Monday, April 26, 2010
They will guide us...
I am very lucky to have a huge group of friends to look towards for support in my parenting philosophy because when you group all the things I believe together it equals a way of parenting that is not all that common.
That being said, I (along with most of my friends) have lots of mainstream voices in my head. These voices are people whom I love and appreciate, but whom really do not understand why Josh and I make the decisions we do for Elijah. Some of them do not even try to understand our decisions, yet offer their advice or comments all too frequently.
The area where I am feeling the most pressure lately is in leaving Elijah. As he gets older (yes, he is the ripe old age of 12 months now), the pressure increases. Others want to babysit him or in their words give me time off. I genuinely appreciate this gesture as being a mama is exhausting as we all know, but I am not ready and neither is he.

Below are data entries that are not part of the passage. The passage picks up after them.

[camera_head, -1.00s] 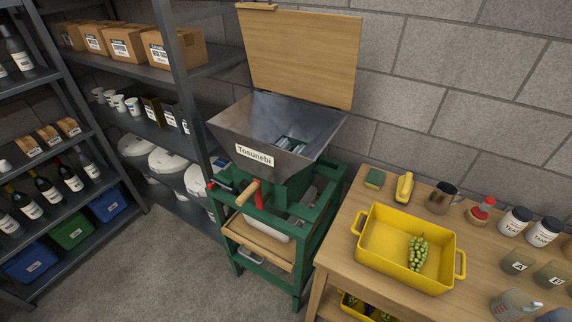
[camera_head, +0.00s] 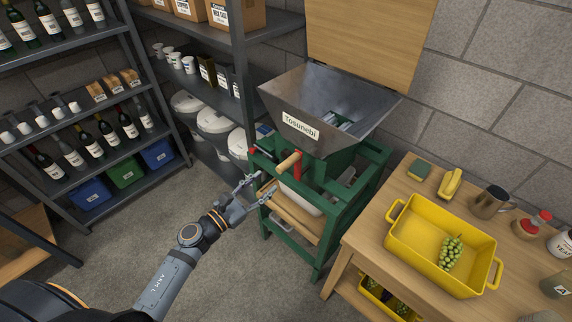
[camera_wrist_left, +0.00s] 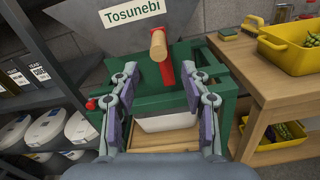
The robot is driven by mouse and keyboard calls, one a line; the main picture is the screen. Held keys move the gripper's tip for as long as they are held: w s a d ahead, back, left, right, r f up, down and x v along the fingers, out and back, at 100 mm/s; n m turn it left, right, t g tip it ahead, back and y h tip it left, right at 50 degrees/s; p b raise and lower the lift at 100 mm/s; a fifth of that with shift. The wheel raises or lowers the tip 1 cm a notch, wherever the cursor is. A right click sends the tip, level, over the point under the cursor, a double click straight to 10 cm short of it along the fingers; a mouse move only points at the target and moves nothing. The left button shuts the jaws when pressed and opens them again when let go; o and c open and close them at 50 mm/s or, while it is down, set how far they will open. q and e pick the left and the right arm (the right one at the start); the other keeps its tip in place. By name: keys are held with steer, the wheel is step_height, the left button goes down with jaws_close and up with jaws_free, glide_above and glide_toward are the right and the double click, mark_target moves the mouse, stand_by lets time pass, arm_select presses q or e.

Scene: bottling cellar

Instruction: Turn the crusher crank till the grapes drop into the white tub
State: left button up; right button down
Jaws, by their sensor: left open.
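The crusher has a grey metal hopper (camera_head: 330,105) labelled Tosunebi on a green frame (camera_head: 375,165). Its crank has a red arm (camera_head: 297,171) and a wooden handle (camera_head: 288,162). The handle also shows in the left wrist view (camera_wrist_left: 158,44), beyond and above the fingers. The white tub (camera_head: 302,197) sits in the frame below the crank, partly hidden; it shows between the fingers in the wrist view (camera_wrist_left: 166,122). My left gripper (camera_head: 254,188) is open and empty, left of and below the handle, apart from it. Green grapes (camera_head: 452,252) lie in a yellow bin. My right gripper is not in view.
The yellow bin (camera_head: 410,246) stands on a wooden table (camera_head: 359,232) at the right, with a mug (camera_head: 490,203) and jars behind it. Dark shelves with bottles, boxes and tubs stand at the left and back. The grey floor between is clear.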

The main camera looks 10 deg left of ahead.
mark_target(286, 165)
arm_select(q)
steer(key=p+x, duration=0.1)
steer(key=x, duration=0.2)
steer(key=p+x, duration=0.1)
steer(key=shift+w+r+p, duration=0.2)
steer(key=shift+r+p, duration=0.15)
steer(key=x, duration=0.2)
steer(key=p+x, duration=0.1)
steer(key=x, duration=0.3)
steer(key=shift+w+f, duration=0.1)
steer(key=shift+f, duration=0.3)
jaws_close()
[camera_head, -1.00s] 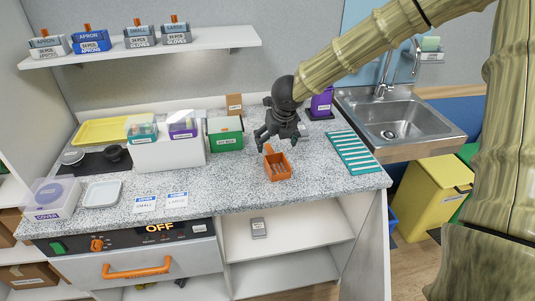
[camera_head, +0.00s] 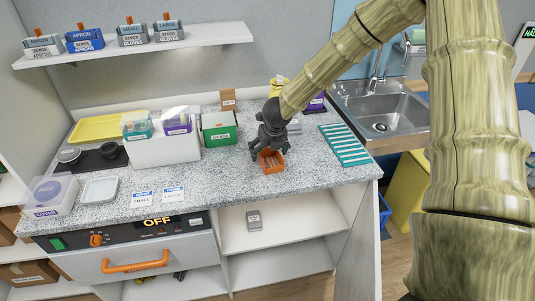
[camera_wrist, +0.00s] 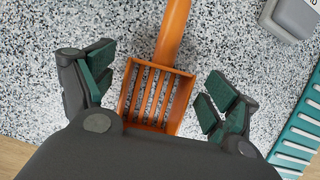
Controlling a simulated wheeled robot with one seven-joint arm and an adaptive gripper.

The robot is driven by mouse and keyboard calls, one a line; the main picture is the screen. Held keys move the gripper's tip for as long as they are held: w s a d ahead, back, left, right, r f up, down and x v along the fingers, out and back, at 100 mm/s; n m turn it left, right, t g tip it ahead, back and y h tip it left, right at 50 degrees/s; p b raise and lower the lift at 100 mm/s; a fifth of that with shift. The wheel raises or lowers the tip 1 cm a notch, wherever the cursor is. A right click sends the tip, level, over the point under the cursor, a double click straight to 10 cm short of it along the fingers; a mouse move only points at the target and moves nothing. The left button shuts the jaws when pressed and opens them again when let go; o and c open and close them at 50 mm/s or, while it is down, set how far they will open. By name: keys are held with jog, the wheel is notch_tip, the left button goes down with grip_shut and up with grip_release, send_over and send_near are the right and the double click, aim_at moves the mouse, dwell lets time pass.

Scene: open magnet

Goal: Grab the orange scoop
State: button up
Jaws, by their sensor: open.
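The orange scoop (camera_head: 271,163) lies on the speckled countertop, its slotted basket toward the front edge. In the wrist view the scoop (camera_wrist: 157,93) has its slotted basket between my fingers and its handle running up and away. My gripper (camera_head: 266,152) is above the scoop in the head view and hides its handle there. In the wrist view my gripper (camera_wrist: 157,90) is open, with one green-padded finger on each side of the basket. Gaps show between both fingers and the scoop. The height of the fingertips over the counter is hard to tell.
A teal ribbed mat (camera_head: 344,145) lies right of the scoop, before the sink (camera_head: 385,110). A green box (camera_head: 219,130) and a white bin block (camera_head: 165,151) stand to the left. A grey object (camera_wrist: 295,17) lies near the handle. The counter's front middle is clear.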

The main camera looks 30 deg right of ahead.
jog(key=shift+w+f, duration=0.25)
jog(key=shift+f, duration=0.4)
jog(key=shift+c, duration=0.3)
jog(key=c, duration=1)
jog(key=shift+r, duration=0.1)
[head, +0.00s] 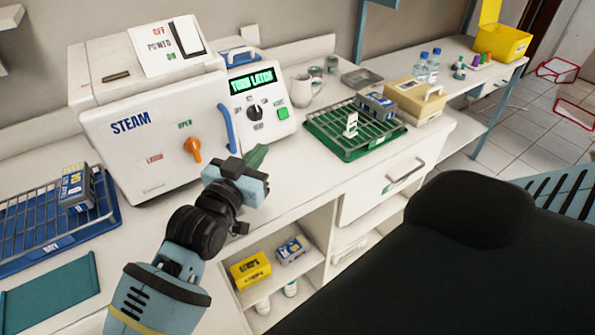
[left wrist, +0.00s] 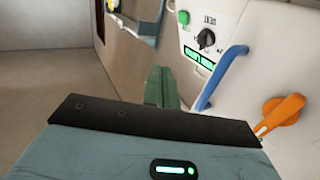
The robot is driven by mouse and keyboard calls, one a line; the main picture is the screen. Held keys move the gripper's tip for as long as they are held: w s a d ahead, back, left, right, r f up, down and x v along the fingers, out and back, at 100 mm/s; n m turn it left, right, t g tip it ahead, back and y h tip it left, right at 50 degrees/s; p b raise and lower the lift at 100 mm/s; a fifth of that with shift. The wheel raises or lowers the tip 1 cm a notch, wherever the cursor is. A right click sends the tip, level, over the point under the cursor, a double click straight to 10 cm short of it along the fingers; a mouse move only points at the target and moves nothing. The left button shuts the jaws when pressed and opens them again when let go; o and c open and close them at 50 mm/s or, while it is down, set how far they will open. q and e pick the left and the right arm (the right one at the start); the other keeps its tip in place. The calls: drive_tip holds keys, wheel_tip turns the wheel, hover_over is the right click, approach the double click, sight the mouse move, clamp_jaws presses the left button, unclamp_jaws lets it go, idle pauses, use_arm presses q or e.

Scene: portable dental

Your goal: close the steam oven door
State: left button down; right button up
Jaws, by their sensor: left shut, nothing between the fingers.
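The steam oven (head: 110,85) stands on the counter at the left of the head view. Its white door (head: 130,150), marked STEAM, covers the front and looks shut or nearly so; I cannot tell if a gap remains. The orange latch (head: 192,146) sits on the door between two small labels; it also shows in the left wrist view (left wrist: 283,112). A blue handle (head: 227,128) runs along the door's right edge, also in the left wrist view (left wrist: 222,77). The display (head: 251,81) appears to read TURN LATCH. My left gripper (head: 257,155) is shut and empty, in front of the handle, apparently apart from it.
A green rack (head: 345,148) and a white mug (head: 305,90) stand right of the oven. A blue rack (head: 40,235) lies at the left. A black padded chair (head: 450,260) fills the lower right. The counter just right of my left gripper is clear.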

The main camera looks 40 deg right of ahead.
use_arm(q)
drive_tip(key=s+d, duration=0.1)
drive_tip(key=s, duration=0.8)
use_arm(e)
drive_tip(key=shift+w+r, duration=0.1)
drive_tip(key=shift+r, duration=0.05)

My neighbor keeps making comments to me that basically amount to the fact that I will never leave him and he is just a big mama's boy. I think even a few months ago these comments affected me more than they do now. The reason is Elijah. He teaches me. Over the many years of watching other parents with their children, watching the ways other parents left their children (some for the first time in my care); I realized that one of the biggest hurdles parents have is trusting their children. I always told myself I would trust my child, that he knows what he needs. I learned this first from the famous Bev Bos and second from seeing it ring true time after time with the children in my care.

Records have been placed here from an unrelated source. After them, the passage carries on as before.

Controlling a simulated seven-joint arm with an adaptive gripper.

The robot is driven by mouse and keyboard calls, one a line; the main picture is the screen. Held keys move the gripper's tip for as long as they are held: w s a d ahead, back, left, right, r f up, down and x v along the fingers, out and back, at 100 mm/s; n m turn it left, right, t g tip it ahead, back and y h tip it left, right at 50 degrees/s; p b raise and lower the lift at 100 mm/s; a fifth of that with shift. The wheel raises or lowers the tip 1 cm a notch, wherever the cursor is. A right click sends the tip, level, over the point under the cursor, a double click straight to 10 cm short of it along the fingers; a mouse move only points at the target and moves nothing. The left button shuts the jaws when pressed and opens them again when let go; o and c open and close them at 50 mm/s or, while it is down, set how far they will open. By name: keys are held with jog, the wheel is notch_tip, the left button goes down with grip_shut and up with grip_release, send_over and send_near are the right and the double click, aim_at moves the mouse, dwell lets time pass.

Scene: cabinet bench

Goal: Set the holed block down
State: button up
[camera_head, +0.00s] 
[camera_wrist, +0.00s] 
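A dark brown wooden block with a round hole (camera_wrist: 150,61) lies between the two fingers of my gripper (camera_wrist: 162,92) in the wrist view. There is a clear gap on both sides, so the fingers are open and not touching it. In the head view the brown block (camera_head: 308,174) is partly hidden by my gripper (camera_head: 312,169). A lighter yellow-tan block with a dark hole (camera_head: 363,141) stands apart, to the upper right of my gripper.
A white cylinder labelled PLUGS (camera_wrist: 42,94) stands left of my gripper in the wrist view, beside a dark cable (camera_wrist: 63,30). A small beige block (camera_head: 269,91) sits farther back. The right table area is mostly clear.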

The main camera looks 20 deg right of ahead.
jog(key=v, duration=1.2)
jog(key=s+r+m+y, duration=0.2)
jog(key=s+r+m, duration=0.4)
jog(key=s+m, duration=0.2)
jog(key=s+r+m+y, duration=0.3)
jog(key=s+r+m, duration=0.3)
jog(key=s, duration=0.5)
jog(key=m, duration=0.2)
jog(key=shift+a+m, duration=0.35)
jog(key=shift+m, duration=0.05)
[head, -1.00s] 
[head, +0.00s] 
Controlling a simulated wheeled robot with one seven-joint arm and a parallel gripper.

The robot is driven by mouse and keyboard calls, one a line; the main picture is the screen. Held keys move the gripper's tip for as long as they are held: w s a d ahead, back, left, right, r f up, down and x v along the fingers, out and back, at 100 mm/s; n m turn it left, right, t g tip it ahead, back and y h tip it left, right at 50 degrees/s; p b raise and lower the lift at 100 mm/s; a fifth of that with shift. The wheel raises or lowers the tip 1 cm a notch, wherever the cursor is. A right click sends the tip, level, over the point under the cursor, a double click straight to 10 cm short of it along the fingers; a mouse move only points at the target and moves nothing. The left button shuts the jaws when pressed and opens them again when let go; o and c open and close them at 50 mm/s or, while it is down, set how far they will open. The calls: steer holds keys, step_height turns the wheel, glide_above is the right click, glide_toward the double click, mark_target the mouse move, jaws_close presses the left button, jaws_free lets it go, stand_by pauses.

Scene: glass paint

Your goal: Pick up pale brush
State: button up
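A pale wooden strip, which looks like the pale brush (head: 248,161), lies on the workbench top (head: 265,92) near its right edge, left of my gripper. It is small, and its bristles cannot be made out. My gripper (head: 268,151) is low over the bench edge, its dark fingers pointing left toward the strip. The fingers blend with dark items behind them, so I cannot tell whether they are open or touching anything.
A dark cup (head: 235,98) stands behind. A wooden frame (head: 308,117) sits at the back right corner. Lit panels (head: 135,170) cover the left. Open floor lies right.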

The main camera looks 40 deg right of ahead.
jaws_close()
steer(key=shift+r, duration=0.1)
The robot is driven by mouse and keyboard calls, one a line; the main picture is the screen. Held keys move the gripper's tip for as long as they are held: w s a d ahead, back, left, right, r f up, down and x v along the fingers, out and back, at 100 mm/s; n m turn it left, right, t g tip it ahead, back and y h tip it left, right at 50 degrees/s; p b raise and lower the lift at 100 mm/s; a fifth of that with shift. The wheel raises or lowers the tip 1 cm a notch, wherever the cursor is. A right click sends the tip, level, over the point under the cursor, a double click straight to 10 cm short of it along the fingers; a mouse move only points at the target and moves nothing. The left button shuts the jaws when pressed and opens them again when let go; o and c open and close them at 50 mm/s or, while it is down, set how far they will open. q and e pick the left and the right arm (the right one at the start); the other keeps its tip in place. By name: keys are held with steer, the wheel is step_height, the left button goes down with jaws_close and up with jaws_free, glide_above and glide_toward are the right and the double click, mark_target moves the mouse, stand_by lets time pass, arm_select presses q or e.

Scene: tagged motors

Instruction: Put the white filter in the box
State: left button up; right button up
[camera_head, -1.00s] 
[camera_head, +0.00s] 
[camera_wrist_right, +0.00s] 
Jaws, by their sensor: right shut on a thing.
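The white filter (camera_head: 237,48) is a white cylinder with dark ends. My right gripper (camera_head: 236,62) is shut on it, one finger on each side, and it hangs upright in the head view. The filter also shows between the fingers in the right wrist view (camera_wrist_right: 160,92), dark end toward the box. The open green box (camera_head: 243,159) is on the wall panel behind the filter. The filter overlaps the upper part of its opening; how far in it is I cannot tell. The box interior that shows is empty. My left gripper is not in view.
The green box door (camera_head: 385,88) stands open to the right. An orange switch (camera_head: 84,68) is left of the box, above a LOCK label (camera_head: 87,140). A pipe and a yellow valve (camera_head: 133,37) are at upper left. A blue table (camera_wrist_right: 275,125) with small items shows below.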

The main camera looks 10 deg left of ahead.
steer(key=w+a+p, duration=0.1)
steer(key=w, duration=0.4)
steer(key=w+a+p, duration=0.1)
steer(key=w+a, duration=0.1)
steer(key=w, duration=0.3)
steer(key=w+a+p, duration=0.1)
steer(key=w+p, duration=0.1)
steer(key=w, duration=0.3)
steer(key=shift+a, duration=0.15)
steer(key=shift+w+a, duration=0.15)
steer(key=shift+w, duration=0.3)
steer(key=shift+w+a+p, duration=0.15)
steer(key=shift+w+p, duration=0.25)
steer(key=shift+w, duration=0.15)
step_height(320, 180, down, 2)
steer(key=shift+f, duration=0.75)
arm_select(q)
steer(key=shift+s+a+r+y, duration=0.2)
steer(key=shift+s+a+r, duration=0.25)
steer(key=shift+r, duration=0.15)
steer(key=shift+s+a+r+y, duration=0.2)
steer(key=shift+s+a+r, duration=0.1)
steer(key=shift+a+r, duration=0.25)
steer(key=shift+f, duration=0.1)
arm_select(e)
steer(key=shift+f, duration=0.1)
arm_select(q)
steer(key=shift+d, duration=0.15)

Still, once I had a baby so many doubts came back. I had learned enough times and it made sense to me the value in responding to a babies cry, but I doubted myself when Elijah only wanted to nurse to sleep. The fears overtakes you. Won't I make him dependent on nursing to sleep, I thought. And now with leaving him, he is VERY attached to mommy and for a while daddy would never do, but slowly Daddy, Grandma, and even Grandpa are starting to be wonderful "meeters of needs" also. With time, he was ready, ready to trust other people in his life. Of course for the first nine months, he only wanted me. I mean he had spent more of his life inside my body than out. His only food came from me. It made sense. I just needed to see the relationship with his daddy begin to develop and then I was reminded that if I trust him, he will do it when he is ready.
Now, he stays with Daddy while I run errands and while no one else will do when he is tired, hungry, hurt, or scared, one day that will change. I plan to enjoy it while it lasts.
I pledge to continue trusting Elijah when I am not sure, he will guide us.